# WHAT YOU ARE ASKED TO DO:
State how many lines of the entries below hold the word "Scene"; reply with nothing but the number.
++++++++
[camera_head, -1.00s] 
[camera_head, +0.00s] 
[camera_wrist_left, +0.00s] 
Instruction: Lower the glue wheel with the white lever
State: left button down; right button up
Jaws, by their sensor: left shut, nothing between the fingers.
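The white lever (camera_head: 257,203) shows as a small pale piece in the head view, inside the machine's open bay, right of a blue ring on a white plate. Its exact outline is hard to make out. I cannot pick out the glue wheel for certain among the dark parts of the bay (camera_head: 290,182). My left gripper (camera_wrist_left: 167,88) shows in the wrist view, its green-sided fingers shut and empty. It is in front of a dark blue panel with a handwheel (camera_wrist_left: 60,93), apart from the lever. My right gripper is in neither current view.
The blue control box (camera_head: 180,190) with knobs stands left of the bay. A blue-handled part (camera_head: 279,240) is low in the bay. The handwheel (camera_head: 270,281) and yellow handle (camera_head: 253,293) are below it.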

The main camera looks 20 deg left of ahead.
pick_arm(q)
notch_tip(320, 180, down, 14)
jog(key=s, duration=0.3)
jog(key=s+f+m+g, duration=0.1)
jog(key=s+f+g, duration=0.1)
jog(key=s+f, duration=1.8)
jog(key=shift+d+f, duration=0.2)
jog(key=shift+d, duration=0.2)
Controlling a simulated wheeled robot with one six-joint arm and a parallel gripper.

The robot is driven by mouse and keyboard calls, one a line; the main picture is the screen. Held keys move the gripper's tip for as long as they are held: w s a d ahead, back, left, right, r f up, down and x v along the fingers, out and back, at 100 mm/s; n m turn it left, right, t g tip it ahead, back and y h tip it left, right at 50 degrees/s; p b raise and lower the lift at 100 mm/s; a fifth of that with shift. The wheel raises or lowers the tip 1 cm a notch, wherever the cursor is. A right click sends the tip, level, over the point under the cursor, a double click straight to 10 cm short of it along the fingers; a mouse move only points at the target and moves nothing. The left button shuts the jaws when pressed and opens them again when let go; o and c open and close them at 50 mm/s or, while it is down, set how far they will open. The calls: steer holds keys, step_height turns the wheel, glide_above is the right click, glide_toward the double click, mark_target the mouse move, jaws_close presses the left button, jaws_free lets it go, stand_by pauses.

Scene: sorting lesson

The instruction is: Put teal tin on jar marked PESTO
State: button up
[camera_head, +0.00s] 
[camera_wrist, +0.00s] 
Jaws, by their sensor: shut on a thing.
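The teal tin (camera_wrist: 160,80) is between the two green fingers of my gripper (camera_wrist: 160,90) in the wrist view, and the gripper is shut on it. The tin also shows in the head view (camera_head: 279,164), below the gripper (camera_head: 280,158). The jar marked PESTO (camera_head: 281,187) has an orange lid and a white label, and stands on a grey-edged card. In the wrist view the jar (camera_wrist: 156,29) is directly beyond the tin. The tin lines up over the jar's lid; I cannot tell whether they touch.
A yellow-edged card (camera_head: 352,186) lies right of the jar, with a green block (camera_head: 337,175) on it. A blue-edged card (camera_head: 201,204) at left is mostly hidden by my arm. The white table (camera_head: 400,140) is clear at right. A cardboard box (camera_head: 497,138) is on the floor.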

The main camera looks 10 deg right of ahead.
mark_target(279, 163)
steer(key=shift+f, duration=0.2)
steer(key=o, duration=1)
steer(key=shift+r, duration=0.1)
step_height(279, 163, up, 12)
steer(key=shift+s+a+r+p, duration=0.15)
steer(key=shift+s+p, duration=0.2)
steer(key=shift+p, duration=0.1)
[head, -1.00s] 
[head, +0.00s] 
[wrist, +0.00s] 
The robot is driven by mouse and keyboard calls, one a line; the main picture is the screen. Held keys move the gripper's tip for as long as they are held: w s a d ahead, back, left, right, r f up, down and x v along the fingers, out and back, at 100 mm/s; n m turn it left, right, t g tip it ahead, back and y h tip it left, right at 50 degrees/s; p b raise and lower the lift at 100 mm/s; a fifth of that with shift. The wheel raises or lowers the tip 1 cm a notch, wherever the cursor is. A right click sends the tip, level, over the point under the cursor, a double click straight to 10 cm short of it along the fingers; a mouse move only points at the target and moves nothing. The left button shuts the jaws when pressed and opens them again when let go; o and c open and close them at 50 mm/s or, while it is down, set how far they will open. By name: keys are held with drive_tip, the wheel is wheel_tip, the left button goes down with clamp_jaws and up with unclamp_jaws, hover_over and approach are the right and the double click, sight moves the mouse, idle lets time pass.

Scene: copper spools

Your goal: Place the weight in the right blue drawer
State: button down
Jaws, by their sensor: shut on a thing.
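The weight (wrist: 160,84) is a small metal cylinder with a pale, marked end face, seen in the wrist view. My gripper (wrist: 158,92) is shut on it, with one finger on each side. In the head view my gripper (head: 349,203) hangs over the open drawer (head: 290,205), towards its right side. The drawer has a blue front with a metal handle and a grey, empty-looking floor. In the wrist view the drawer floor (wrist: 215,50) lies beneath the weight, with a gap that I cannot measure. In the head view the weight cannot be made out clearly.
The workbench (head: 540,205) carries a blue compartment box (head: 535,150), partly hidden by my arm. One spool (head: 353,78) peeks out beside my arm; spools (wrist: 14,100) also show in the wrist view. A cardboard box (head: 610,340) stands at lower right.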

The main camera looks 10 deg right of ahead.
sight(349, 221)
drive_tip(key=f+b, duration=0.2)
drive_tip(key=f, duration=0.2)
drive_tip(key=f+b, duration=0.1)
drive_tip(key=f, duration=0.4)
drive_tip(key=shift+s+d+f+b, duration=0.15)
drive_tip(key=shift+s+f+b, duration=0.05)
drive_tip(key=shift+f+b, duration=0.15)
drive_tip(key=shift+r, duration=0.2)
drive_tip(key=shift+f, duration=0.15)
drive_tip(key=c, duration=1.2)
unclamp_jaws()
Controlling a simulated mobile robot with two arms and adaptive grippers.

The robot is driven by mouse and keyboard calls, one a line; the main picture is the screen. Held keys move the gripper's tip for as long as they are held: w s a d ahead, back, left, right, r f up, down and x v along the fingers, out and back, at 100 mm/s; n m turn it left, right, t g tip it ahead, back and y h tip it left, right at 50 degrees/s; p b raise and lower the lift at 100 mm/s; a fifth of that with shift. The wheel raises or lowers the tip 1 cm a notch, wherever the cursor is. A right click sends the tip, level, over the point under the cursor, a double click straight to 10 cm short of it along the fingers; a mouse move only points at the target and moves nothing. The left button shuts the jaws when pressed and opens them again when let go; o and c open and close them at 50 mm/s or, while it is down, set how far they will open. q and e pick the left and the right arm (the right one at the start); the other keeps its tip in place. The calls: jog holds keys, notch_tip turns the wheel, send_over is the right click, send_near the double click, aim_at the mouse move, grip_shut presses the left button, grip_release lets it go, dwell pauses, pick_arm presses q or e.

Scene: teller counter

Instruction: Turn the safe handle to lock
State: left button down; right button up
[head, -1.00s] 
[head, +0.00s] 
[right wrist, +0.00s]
++++++++
# RESULT FOR THIS EXERCISE:
3